KIRKUS REVIEWS
2/15/04
FADE TO CLEAR
While tracking a remorseless kidnapper, a Korean-American shamus conducts
a parallel and equally dangerous investigation into himself.
Two years earlier, as a reporter for the San Jose Sentinel, Linda Maldonado
had helped Allen Choice (Underkill, 2003, etc.) solve a difficult case
and survive an emotional low point. The two had become lovers until
Linda abruptly
ended the affair. Now she's in Oakland because she wants to hire B&C,
Allen's firm, to recover her sister's child, nine year old Nora, kidnapped
in the wake
of an ugly divorce. Frank Staunton, the child's father, is a singularly
nasty piece of work whose hatred for his wife is implacable. He's taken
Nora and
performed a vanishing act expert enough to baffle the police and the FBI.

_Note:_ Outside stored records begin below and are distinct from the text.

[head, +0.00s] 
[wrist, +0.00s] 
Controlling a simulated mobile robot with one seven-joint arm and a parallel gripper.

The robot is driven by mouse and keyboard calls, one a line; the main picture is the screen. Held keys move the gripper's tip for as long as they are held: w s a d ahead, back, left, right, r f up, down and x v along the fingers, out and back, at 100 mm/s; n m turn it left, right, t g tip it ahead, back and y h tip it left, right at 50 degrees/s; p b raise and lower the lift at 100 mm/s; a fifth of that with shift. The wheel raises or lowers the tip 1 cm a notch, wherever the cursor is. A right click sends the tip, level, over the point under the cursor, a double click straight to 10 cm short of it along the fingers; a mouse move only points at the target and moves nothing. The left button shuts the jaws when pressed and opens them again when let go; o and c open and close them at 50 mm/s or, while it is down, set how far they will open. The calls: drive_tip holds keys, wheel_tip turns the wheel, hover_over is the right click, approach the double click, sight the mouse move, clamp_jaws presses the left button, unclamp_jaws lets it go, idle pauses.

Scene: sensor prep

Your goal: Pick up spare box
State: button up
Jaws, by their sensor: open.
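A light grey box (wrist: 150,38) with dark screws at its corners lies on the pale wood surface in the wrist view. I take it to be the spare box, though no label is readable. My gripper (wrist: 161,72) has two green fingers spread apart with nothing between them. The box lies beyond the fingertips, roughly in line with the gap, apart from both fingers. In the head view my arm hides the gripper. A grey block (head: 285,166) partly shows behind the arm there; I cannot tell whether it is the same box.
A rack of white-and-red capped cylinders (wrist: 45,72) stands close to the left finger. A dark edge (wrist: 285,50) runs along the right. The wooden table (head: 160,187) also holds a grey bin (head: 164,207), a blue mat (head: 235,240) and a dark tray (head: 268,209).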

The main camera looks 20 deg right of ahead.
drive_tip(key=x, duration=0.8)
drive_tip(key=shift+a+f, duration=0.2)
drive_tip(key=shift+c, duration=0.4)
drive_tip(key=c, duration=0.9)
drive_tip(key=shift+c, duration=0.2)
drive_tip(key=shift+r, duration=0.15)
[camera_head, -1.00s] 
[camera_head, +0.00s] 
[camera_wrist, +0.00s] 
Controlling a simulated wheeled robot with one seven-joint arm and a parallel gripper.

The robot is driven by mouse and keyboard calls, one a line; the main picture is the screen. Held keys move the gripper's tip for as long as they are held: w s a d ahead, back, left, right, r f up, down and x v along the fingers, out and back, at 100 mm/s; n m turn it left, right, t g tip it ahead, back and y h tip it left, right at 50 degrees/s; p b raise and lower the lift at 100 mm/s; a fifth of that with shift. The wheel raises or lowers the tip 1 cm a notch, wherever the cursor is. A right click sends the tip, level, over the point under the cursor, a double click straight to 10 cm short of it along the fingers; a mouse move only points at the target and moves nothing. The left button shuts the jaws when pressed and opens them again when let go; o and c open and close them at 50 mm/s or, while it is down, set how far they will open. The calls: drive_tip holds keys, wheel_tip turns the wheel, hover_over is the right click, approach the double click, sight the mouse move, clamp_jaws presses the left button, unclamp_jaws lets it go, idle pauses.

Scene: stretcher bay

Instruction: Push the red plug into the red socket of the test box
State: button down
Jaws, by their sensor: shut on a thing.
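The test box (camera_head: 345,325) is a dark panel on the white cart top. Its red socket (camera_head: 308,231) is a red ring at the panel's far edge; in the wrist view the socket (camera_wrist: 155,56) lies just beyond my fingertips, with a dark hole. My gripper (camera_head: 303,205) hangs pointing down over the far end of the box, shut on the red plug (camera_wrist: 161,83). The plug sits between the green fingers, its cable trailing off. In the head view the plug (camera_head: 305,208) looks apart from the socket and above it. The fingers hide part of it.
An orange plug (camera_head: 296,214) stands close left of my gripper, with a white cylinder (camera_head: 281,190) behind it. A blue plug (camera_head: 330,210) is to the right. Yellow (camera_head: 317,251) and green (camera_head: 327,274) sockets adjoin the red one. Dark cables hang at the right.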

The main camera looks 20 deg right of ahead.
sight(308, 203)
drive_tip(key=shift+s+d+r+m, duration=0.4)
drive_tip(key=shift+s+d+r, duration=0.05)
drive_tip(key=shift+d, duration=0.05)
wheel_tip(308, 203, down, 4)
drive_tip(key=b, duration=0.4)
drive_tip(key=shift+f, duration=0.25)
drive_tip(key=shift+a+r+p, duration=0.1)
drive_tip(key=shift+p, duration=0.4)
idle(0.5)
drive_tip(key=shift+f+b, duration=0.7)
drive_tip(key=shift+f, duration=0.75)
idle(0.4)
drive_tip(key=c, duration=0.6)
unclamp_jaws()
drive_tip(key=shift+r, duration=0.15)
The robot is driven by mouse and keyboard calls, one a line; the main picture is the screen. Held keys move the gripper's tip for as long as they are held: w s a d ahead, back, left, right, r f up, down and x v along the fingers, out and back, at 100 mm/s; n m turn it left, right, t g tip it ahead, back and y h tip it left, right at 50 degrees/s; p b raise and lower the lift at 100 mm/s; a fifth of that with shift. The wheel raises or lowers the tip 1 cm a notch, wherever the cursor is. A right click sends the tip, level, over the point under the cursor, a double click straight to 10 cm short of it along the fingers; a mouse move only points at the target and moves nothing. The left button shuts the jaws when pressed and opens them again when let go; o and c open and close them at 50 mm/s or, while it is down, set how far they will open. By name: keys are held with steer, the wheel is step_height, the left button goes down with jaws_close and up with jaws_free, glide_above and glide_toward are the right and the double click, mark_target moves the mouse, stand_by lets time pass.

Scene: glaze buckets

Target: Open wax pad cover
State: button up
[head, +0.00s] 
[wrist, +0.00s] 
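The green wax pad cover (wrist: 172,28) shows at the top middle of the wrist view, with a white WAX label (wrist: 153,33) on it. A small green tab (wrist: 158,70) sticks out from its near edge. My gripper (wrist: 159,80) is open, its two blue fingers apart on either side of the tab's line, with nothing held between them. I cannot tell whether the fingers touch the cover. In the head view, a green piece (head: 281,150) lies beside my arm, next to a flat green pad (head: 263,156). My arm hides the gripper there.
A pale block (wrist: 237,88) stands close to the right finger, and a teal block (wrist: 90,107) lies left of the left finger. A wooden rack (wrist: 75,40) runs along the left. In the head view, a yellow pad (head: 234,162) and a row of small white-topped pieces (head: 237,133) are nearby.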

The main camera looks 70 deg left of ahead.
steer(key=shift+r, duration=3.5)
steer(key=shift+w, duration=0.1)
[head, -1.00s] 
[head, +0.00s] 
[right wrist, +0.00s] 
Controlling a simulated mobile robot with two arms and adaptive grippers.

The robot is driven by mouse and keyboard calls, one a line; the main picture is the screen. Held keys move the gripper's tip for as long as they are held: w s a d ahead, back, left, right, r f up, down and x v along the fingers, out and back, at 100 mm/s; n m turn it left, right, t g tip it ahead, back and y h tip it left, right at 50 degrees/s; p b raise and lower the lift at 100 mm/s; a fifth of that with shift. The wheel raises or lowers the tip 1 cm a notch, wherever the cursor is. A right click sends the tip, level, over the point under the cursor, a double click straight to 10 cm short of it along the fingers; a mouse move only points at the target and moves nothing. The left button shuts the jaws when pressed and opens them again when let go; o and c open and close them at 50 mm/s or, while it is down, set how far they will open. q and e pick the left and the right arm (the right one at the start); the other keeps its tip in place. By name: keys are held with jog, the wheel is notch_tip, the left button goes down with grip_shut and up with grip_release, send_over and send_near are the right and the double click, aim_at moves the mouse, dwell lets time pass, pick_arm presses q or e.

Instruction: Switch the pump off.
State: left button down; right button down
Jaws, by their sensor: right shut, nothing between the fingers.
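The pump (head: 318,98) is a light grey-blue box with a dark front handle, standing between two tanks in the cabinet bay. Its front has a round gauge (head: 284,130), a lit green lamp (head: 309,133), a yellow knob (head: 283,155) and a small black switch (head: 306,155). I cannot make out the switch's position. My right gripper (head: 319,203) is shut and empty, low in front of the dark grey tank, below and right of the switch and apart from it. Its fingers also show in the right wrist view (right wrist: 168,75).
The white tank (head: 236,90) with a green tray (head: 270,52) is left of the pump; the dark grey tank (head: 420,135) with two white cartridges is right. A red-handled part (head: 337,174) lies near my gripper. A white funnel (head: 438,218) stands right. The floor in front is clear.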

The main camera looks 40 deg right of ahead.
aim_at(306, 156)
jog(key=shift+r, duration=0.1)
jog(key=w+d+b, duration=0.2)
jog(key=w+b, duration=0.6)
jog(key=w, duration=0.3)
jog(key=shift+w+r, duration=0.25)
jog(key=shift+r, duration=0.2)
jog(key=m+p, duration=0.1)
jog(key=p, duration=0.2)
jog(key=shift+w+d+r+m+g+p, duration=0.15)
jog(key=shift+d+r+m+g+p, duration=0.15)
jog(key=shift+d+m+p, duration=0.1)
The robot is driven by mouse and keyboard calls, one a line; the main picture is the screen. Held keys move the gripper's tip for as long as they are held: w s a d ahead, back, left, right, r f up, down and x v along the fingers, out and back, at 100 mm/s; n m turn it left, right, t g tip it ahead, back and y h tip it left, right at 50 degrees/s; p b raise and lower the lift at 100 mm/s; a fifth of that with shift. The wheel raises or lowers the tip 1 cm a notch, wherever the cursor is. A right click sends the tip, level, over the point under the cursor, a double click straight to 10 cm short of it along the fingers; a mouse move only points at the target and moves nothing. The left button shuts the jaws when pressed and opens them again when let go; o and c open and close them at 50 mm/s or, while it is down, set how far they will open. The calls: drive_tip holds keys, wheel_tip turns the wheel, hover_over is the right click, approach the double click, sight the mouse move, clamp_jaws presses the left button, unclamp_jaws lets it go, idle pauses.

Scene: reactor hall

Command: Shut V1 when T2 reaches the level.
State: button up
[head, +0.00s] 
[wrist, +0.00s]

Fully sympathetic, Allen nevertheless views the assignment with misgivings.
To begin
with, he's not quite sure how he feels about Linda, though he's absolutely
certain how Serena Yew, his current girlfriend, will react to the prospect
of further involvement. Moreover he fears that Frank and his stone-killer
brother represent an entanglement he'd be better off without. But Allen
has an affinity
for risk that frequently earns him insights along with bruises: mana to
man incapable of leading the unexamined life.
Choice--intuitive, two-fisted, sometimes melancholic, often confused and
funny despite himself--drives a breakout novel not to be missed.